> _Requirement_
Among these lines, how many include "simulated"? Answer only with the number.

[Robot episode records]
◆ ◆ ◆ ◆

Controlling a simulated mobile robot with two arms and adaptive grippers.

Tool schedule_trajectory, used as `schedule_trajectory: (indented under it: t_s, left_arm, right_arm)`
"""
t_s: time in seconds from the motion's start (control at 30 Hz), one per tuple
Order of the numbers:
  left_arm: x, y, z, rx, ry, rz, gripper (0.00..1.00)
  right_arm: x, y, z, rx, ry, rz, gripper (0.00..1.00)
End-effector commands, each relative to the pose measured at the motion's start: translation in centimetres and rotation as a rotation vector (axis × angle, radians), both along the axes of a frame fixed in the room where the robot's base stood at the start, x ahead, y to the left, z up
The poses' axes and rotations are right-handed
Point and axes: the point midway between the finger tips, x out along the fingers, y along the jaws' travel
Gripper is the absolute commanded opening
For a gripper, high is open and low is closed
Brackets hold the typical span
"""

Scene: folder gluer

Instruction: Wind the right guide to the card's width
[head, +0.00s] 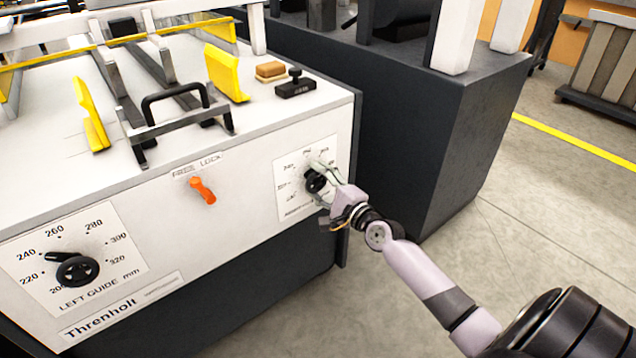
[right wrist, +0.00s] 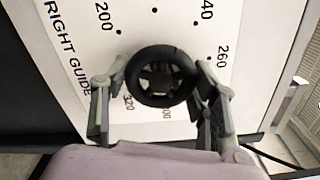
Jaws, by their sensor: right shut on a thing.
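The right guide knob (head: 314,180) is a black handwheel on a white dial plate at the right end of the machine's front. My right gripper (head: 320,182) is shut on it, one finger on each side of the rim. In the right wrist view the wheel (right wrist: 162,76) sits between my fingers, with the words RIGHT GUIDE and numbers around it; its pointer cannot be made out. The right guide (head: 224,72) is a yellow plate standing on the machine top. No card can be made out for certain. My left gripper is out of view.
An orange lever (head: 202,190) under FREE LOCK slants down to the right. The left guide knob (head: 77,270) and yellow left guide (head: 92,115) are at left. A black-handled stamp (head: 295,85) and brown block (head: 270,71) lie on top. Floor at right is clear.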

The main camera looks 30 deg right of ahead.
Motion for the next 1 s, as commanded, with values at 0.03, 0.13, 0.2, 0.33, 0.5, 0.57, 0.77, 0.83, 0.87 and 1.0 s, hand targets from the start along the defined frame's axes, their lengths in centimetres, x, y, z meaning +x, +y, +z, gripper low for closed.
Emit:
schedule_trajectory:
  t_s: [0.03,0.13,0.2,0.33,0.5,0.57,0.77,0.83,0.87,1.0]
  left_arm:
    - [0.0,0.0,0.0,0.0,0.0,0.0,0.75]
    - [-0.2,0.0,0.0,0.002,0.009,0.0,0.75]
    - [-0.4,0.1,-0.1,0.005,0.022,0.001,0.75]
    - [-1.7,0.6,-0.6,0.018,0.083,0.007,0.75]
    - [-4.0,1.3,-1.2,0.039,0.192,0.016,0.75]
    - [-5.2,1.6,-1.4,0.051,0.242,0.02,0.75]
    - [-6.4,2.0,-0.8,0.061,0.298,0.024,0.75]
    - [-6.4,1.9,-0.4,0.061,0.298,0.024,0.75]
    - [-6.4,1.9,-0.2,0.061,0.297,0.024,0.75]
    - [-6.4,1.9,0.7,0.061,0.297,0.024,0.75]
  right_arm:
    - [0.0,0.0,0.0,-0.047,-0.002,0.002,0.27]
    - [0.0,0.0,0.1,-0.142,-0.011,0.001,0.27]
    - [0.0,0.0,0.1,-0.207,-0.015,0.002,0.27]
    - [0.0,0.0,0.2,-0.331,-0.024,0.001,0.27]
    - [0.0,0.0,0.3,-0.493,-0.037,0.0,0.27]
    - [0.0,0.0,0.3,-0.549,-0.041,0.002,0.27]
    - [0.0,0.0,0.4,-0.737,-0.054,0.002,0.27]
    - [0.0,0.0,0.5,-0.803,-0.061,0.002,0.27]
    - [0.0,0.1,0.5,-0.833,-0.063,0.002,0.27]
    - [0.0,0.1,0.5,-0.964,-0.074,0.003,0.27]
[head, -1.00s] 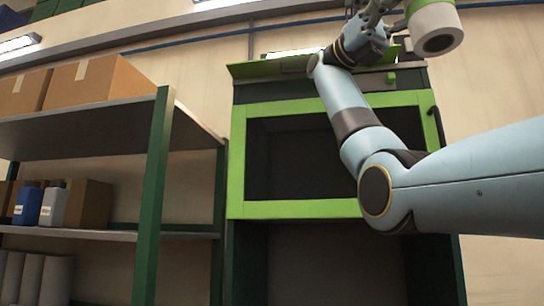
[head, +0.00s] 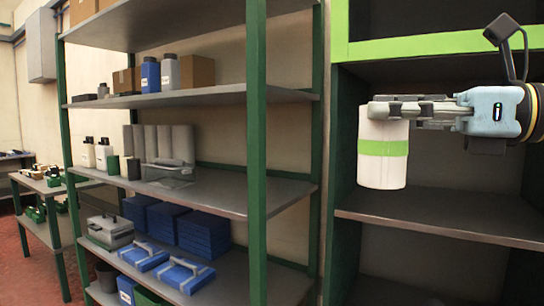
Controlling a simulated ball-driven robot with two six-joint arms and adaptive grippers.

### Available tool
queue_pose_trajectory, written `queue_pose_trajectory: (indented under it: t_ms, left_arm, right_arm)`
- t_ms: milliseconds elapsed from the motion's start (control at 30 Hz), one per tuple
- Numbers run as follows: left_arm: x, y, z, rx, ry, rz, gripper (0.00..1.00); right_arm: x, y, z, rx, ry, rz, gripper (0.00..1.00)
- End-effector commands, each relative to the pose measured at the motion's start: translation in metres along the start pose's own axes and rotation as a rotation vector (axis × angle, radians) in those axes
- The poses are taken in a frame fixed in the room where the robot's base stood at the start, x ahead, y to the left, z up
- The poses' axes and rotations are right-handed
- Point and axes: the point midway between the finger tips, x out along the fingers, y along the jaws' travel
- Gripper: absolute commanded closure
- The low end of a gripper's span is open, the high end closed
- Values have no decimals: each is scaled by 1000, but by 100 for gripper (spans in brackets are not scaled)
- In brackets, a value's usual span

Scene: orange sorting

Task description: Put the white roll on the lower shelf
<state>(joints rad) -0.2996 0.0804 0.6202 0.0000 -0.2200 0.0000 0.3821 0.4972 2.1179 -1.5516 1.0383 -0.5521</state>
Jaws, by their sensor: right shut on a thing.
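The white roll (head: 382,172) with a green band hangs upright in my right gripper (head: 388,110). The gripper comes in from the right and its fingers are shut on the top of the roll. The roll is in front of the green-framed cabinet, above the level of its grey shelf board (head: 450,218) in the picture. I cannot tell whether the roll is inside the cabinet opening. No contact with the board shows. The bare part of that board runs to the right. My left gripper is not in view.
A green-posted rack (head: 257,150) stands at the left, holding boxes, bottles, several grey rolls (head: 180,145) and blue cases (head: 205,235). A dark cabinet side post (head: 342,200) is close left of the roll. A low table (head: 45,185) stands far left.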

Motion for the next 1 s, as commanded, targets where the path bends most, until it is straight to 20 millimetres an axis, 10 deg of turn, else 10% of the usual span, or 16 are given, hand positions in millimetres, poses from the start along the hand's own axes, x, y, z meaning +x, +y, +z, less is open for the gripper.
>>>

◆ ◆ ◆ ◆

> _Solution to this problem_
2